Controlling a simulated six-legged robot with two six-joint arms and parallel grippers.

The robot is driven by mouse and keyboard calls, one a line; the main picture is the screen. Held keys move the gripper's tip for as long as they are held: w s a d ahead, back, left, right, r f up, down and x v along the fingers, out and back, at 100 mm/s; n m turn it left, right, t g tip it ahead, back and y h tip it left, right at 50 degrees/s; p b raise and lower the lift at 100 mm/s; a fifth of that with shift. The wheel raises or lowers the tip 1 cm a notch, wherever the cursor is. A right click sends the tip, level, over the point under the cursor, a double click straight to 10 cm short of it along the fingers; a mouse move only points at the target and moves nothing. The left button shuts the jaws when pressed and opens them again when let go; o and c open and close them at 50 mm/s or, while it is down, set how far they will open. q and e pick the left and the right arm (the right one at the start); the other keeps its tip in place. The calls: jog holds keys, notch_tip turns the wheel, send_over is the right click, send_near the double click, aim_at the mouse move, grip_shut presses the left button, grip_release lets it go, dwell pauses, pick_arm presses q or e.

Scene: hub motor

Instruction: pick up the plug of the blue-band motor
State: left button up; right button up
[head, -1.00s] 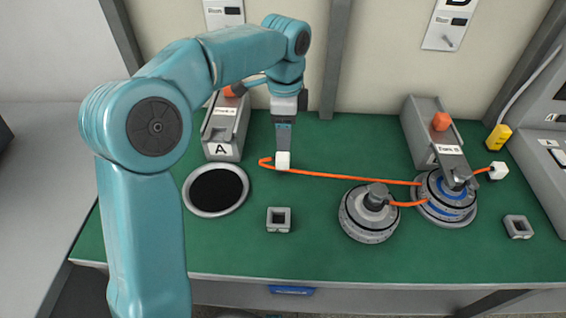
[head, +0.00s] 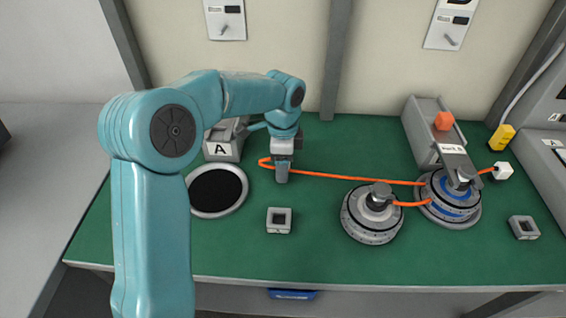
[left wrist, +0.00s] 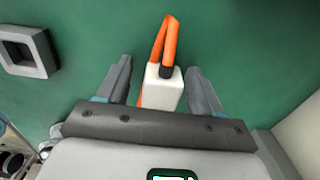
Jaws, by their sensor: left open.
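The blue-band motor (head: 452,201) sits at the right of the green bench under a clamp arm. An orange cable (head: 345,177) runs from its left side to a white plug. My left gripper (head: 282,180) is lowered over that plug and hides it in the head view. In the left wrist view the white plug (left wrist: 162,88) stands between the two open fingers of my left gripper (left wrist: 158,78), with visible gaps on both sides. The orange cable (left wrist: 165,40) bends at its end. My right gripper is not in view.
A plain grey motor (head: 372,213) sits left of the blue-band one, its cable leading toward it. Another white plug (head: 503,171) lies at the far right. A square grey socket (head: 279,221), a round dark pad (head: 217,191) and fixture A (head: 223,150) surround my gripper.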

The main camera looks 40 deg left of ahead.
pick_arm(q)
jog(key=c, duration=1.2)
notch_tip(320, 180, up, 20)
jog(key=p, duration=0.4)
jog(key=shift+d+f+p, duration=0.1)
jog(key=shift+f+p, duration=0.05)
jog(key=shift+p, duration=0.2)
...
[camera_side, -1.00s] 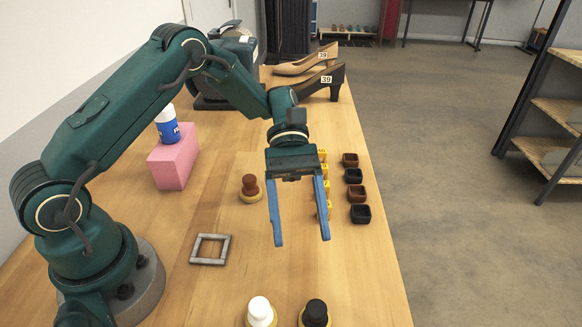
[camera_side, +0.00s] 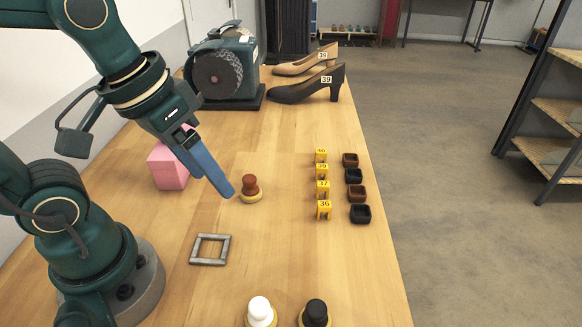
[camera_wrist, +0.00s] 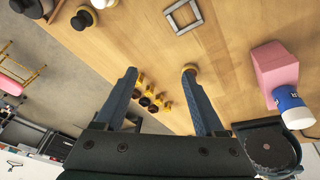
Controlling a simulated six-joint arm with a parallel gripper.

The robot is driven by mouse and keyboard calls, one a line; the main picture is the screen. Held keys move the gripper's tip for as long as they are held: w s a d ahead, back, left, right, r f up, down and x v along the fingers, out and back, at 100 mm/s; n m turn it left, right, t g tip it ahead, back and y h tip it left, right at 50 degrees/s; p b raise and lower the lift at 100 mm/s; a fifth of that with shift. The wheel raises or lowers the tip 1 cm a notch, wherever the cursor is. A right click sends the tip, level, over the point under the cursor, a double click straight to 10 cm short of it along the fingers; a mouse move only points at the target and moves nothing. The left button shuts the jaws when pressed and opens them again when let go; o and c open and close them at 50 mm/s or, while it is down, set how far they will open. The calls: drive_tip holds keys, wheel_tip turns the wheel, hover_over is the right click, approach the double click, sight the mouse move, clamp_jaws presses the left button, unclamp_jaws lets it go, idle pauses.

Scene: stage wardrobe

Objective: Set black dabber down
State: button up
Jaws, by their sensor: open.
--
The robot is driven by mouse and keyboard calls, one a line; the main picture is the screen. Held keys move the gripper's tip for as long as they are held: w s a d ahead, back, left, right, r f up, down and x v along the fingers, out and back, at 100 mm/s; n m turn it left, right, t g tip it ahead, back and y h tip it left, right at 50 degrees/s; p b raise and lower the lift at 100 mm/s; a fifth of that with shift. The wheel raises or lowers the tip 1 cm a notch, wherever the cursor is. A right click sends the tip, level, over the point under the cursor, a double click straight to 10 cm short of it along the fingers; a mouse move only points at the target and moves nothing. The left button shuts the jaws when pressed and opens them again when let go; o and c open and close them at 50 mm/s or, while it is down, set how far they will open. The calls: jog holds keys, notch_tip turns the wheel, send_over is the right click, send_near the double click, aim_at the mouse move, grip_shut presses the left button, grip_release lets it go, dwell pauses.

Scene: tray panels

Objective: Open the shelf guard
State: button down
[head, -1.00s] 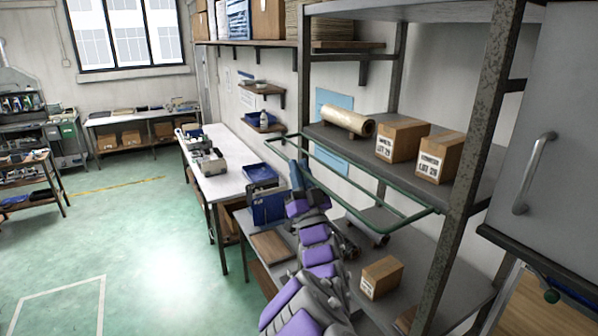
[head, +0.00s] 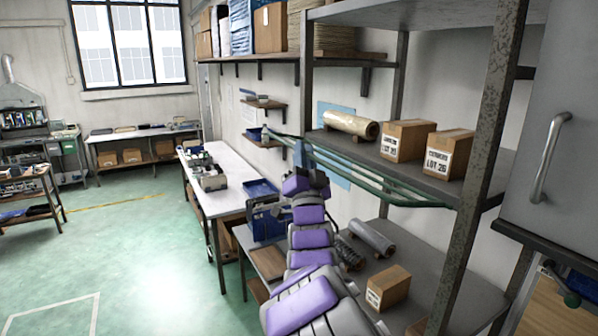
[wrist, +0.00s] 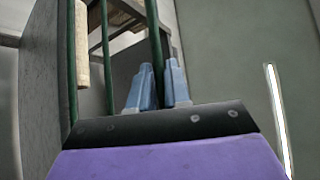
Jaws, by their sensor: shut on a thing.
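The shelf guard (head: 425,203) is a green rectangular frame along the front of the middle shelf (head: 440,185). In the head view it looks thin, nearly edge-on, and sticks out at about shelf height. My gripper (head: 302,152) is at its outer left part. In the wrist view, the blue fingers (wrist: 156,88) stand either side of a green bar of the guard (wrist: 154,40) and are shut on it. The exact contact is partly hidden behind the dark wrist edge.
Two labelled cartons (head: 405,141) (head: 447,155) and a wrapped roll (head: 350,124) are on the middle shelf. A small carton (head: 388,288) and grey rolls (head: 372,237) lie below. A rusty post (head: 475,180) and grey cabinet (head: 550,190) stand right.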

• DIRECTION:
In the listing above, find the line containing "Controlling a simulated six-legged" and the line containing "[left wrist, +0.00s]", then write out both of them and every line between, exactly, with no pictures.

• WRITTEN RESPONSE:
Controlling a simulated six-legged robot with two six-joint arms and parallel grippers.

The robot is driven by mouse and keyboard calls, one a line; the main picture is the screen. Held keys move the gripper's tip for as long as they are held: w s a d ahead, back, left, right, r f up, down and x v along the fingers, out and back, at 100 mm/s; n m turn it left, right, t g tip it ahead, back and y h tip it left, right at 50 degrees/s; p b raise and lower the lift at 100 mm/s; a fifth of that with shift. The wheel raises or lowers the tip 1 cm a notch, wherever the cursor is. A right click sends the tip, level, over the point under the cursor, a double click straight to 10 cm short of it along the fingers; a mouse move only points at the target and moves nothing. The left button shuts the jaws when pressed and opens them again when let go; o and c open and close them at 50 mm/s or, while it is down, set how far they will open. q and e pick the left and the right arm (the right one at the start); the other keeps its tip in place. The calls: jog holds keys, notch_tip turns the wheel, send_over is the right click, send_near the double click, aim_at the mouse move, grip_shut presses the left button, grip_release lets it go, dwell pauses, pick_arm presses q or e.

Scene: hub motor

Instruction: pick up the plug of the blue-band motor
State: left button up; right button up
[head, -1.00s] 
[head, +0.00s] 
[left wrist, +0.00s] 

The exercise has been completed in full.